A Midsummer Night’s Dream

Shakespeare in the Park, presented by the Public Theater, on Saturday, August 25.

Like everyone who has studied Shakespeare and who loves his work, I have strong feelings about how his plays should be interpreted. If, for example, a production diverges sharply from my vision of Othello (deeply internalized self-loathing rotting behind a facade of strength), I’m skeptical about its quality from the outset. My opinions about A Midsummer Night’s Dream are no less passionate (though perhaps less vehement), so I was slightly disappointed when I learned that the Public Theater’s new production wasn’t using the same actors for Athenian and fairy royalty, often key in the sort of Freudian, forest-as-the-unconscious interpretation I favor.

But Midsummer has so many elements—the lovers, the mechanicals, the fairies, the city, the woods—that even if one element isn’t to your taste, another surely will be. And the Public Theater production won me over. Funny but not frothy, sometimes creepy but never cruel, it was too charming and sweet not to enjoy.

Mozart Dances

The Mark Morris Dance Group at the Mostly Mozart Festival on Wednesday, August 15.
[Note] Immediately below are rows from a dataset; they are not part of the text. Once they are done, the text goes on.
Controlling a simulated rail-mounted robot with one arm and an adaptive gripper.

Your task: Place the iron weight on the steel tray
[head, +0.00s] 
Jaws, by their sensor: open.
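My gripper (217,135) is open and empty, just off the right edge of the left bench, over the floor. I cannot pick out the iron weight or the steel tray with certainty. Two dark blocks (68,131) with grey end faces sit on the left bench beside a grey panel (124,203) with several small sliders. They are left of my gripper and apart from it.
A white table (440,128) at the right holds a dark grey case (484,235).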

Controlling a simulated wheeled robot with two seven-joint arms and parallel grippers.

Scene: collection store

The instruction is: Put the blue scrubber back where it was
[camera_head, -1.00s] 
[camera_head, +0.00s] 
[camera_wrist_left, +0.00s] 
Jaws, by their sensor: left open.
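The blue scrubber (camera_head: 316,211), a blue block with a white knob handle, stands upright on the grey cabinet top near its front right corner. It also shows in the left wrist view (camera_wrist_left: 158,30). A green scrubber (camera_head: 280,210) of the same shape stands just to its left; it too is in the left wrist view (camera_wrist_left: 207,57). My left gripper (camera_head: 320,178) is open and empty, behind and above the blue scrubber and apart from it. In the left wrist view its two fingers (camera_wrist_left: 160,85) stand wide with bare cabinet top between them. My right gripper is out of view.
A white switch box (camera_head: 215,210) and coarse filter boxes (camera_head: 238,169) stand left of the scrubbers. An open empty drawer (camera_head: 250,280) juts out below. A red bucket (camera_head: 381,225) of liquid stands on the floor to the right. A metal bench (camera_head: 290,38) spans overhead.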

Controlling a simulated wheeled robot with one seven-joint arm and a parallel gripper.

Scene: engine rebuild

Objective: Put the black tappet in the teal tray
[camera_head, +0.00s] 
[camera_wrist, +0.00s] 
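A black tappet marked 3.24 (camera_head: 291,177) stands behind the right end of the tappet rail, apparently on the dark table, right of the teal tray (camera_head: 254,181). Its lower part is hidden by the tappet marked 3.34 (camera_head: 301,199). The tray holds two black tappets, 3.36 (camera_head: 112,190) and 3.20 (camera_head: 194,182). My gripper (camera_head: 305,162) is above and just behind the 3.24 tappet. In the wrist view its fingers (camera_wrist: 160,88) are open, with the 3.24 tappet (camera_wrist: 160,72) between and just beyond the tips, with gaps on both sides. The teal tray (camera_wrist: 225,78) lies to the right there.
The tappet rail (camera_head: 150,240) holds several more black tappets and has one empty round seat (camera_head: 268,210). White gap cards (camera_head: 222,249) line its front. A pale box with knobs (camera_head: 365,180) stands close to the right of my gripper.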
I’ve never gotten used to the practice at dance recitals of applauding in the middle of a work—to acknowledge a string of pirouettes, for example, or a soloist’s exit from the stage. As a classically trained musician (I know it’s an insufferable phrase, but it’s applicable here), I was taught never to applaud until the very end of the piece and, even then, preferably not until the conductor has dropped his hands or the soloist released her instrument. In the music world, clapping between movements of a work is pitiably ignorant at best, and clapping mid-movement is unheard of.

Dance etiquette is different—I understand that—so I do my best to tolerate the outbursts of applause over the music of Tchaikovsky and Prokofiev and Stravinsky, however much they make me wince. I nearly cracked at Mozart Dances, though. I wanted to scream: I don’t care that you enjoyed that particular solo sequence, people. Emanuel Ax is playing a piano concerto! Shut the hell up!

Perhaps that seems extreme, but in some ways the clash of etiquette reflects Mark Morris’ charming but sometimes problematic union of movement and Mozart. Maybe Mozart just doesn’t truly lend himself to dance.